====== Exercise data

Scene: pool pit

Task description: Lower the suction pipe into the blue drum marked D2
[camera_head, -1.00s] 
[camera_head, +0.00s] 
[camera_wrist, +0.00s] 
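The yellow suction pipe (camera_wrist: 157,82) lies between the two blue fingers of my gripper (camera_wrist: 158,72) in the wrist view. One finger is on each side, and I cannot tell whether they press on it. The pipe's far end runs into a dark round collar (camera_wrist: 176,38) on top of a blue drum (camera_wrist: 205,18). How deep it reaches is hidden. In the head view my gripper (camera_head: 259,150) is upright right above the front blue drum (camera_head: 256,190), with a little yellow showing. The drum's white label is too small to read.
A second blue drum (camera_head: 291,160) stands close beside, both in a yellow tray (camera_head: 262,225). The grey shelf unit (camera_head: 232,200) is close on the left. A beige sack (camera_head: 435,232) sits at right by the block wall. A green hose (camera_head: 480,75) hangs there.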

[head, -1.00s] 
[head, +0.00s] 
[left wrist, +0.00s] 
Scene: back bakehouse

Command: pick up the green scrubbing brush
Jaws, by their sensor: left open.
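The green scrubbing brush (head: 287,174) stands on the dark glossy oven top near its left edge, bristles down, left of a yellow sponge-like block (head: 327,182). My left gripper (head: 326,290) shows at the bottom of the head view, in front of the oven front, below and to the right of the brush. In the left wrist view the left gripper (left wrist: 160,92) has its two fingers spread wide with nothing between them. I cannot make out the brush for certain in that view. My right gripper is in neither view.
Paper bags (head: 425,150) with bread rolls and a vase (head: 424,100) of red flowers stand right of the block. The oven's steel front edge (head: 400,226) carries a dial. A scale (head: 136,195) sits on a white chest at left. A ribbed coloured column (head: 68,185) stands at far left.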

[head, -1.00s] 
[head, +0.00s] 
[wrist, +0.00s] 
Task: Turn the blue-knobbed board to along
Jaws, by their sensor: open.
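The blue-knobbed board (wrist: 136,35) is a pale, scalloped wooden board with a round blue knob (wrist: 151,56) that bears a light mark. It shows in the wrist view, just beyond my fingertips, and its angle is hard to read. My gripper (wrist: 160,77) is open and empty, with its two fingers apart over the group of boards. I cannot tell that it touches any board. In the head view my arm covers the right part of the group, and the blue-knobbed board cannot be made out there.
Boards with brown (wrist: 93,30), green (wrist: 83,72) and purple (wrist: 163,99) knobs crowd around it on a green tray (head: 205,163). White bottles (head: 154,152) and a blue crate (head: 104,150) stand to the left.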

============

Extract and output the part that opens with the line containing "[camera_wrist, +0.00s]" and closes with the line containing "Command: pick up the green scrubbing brush", unchanged, ends included.

[camera_wrist, +0.00s] 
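The yellow suction pipe (camera_wrist: 157,82) lies between the two blue fingers of my gripper (camera_wrist: 158,72) in the wrist view. One finger is on each side, and I cannot tell whether they press on it. The pipe's far end runs into a dark round collar (camera_wrist: 176,38) on top of a blue drum (camera_wrist: 205,18). How deep it reaches is hidden. In the head view my gripper (camera_head: 259,150) is upright right above the front blue drum (camera_head: 256,190), with a little yellow showing. The drum's white label is too small to read.
A second blue drum (camera_head: 291,160) stands close beside, both in a yellow tray (camera_head: 262,225). The grey shelf unit (camera_head: 232,200) is close on the left. A beige sack (camera_head: 435,232) sits at right by the block wall. A green hose (camera_head: 480,75) hangs there.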

[head, -1.00s] 
[head, +0.00s] 
[left wrist, +0.00s] 
Scene: back bakehouse

Command: pick up the green scrubbing brush

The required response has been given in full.